Wednesday, April 18, 2012

Day 01 - May it be so

This is actually from yesterday (Tuesday, April 17). I didn't decide to start blogging about it until today...so...

God Does the Impossible Luke 1:1-38

This passage is about God doing the impossible. First it tells about Zachariah and Elizabeth's miraculous pregnancy, miraculous because they were too old to bear children. Then we get to the exciting part, the appearance of an angel, Gabriel. He tells Mary of God's plan for her life, that she will give birth to Jesus. This pregnancy was even more miraculous, for Mary was a virgin. And Mary's response to this life-changing proclamation? “I am the Lord’s servant,” Mary answered. “May your word to me be fulfilled.”]

Now for some questions:

-In your mind, what would be the hardest thing God could ask you to do? Would you do it?
God asking me to leave my family to do His work. I think I could do that. It would be hard, they're the most important people in my life, but the knowledge that I would be with them again in Heaven and that I was doing God's will could, I do believe, allow me to make it. It wouldn't be on my own strength, though, that's for sure. All Jesus. All Him.

-Why do you think the angel told her [Mary] about her cousin?
I think it was to encourage her, to show her nothing was impossible, that this was really happening, and that she would have support from at least one person. Even if no one else believed her, even if everyone else shunned her, Elizabeth knew that she had a miraculous pregnancy from God and would believe Mary's story as well.

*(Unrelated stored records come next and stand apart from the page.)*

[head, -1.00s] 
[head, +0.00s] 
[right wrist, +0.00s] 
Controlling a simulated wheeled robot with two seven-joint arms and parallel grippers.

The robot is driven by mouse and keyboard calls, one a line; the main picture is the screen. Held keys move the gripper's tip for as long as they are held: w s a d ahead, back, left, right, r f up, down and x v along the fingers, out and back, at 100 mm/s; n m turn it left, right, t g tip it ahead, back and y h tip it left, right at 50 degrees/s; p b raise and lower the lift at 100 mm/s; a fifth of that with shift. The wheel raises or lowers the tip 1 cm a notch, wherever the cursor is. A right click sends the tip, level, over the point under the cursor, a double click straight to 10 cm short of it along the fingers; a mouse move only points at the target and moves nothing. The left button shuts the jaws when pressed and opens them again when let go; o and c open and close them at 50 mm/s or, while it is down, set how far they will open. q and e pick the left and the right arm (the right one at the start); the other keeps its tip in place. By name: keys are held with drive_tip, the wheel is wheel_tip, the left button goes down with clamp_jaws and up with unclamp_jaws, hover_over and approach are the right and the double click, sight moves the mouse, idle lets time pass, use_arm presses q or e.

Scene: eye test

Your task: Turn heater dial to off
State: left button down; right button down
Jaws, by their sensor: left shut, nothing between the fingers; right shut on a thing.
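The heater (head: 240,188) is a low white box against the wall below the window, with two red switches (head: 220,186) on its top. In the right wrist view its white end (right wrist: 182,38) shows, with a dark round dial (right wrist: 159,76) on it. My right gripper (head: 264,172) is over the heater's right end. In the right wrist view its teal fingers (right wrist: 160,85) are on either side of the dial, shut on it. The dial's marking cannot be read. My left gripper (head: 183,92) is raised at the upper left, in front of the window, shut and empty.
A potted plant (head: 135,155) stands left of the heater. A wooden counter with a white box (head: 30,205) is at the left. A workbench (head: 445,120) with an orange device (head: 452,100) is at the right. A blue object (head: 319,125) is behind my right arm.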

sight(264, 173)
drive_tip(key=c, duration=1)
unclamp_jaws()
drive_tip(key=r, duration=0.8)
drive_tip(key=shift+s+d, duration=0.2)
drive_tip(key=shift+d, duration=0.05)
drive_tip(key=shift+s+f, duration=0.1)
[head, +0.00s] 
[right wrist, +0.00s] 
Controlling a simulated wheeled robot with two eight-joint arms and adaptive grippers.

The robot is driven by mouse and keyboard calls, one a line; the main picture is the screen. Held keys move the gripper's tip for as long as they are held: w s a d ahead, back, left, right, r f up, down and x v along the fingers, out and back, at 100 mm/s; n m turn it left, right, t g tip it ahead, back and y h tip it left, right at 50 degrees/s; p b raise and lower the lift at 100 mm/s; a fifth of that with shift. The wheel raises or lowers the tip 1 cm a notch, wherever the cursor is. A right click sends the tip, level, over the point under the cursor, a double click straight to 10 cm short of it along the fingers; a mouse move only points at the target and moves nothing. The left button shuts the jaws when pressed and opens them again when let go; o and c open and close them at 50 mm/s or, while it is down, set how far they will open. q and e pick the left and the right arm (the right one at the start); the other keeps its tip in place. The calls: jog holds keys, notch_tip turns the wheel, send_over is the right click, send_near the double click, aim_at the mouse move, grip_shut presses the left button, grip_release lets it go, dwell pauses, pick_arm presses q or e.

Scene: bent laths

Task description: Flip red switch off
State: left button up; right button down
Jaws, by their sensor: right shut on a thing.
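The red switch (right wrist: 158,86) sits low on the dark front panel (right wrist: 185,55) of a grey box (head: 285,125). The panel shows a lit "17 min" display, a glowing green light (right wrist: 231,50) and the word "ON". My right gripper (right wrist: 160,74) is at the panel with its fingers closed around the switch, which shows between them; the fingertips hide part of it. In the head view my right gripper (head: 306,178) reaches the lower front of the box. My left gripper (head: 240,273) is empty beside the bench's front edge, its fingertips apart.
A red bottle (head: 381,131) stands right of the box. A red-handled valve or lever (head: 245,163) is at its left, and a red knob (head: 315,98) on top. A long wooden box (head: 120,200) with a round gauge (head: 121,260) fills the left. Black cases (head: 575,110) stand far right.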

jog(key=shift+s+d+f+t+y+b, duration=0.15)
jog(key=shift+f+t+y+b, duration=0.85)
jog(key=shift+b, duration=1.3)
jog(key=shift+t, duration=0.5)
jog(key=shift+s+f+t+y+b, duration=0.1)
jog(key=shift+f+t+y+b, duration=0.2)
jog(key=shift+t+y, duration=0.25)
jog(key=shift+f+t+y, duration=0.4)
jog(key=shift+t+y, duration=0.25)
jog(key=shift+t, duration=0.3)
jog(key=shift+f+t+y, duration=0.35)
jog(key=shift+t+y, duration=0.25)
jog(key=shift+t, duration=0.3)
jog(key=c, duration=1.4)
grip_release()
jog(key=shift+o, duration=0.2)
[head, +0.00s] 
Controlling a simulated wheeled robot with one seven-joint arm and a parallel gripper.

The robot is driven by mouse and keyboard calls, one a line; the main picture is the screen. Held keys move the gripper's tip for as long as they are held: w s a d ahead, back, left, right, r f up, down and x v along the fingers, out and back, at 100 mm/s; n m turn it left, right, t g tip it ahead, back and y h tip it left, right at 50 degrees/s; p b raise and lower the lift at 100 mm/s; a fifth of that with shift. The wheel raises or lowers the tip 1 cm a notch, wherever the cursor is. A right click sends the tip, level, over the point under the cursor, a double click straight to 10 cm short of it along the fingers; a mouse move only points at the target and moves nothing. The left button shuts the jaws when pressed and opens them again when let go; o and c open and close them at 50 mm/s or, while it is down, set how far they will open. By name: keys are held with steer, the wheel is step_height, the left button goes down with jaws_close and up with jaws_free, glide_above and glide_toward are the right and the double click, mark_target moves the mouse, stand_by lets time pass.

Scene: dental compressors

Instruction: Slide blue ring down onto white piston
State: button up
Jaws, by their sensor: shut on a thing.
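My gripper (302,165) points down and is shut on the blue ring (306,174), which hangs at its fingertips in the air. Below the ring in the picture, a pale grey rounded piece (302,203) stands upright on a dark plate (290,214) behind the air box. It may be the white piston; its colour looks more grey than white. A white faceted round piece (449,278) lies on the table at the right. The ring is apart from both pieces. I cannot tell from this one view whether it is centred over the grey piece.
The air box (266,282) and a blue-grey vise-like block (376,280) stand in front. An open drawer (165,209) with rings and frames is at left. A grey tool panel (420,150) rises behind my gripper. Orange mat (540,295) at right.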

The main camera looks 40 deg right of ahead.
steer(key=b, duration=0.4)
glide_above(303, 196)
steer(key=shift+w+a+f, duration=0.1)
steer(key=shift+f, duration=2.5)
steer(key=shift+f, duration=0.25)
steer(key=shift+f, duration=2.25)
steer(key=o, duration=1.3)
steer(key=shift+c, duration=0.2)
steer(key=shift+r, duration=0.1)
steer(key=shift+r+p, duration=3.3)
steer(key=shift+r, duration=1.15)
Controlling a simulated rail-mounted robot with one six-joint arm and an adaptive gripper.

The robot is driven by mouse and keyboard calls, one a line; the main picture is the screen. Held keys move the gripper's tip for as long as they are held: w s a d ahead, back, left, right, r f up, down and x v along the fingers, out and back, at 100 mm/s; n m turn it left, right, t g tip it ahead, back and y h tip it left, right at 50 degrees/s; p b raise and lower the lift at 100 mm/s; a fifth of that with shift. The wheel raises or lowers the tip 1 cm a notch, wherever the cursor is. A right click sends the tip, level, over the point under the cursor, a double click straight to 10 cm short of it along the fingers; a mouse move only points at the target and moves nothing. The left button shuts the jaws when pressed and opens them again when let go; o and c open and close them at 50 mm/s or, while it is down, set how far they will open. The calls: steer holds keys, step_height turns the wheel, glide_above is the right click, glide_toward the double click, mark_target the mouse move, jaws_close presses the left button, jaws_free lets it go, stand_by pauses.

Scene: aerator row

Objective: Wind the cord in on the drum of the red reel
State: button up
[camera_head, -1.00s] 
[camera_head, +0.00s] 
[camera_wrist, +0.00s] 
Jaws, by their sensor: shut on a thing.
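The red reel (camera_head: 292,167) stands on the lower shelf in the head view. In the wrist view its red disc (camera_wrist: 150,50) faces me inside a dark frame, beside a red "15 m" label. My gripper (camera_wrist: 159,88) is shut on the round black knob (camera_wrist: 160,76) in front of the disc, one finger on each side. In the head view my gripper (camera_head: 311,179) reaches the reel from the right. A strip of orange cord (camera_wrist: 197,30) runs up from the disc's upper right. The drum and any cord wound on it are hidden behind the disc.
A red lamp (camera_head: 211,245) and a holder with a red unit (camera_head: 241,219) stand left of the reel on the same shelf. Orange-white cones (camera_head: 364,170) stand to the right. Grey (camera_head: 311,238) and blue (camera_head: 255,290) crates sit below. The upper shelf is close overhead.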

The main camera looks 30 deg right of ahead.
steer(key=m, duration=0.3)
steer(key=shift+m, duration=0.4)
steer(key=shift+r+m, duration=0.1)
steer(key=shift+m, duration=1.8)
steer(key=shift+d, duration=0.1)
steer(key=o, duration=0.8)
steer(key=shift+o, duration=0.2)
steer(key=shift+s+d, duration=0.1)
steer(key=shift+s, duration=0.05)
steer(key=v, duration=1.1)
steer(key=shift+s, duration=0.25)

-The passage states, "The power of the Most High will come upon you." What does this say about God?
It shows that God is all-powerful, that He can do anything. It shows that He enters our lives in a very personal way, and that He is willing to get down on our level. We're too small and weak to make it to Him, so He comes to us.

-How does it make you feel that the power of the Most High, his Holy Spirit, dwells in you?
It makes me feel more ashamed of my sins, more conscious of them. How can I have those thoughts or speak those words when Jesus is living in me? I know He sees every thought and deed, but thinking about Him as being right there, first-hand view to my sin, that's intense. It also makes me feel humbled that He would come down to my lowly level and care enough about me to be that personally involved in my life. And most of all, it makes me even more excited to serve Him, even more wanting to be like Him, and just wanting to spend my life doing His will.

-Mary was willing to trust God in his plan for her. Where do you have a hard time trusting God?
My biggest fears are failing people, and having people leave. I'm terrified my friends will up-and-run, tired of me and wanting out of my life. That God is bigger that those fears, that God is bigger than people failing, that God is bigger than friends leaving are all things I need to trust Him with more. I can't conquer my fear of failure and abandonment on my own, but I can give it to God and He will help me through.

-What areas of your life are you doing well in trusting God?
I used to be really worried about where my future was going. I was terrified I wouldn't make a big enough difference with my life. I was stressed about grades and money. God has given me so much peace as I've asked for it. He helped me trust Him with where my life was going, and as soon as I fully let go and was willing to do anything, go anywhere, and be anyone, He showed me where He wants my life to go.

-What has God done in your life that you thought was impossible?
Honestly I feel like this is one I'm still waiting to see happen. I can't think of anything drastic off the top of my head, aside from my own freedom from sin and rescue from my failures and problems. But I feel like I'm still waiting to see some of the "impossible" promises or prayers fulfilled in my own life. I have hope, though. I haven't seen promises fulfilled yet, but I know they will be.

-What are the nearly impossible things coming up in your life that you need to bring before the Lord?
This one is a bit more personal...so I think I'll just give a broad and general: friends, family, Alex. And me making a difference in the world. I'm still afraid I won't, still afraid I'll fail God, so I need to give Him that fear too.

That's it for today! I should also make a short disclaimer that I may admit certain questions/answers/prayers because let's face it, not everything should be posted on the internet for the whole wide world to see!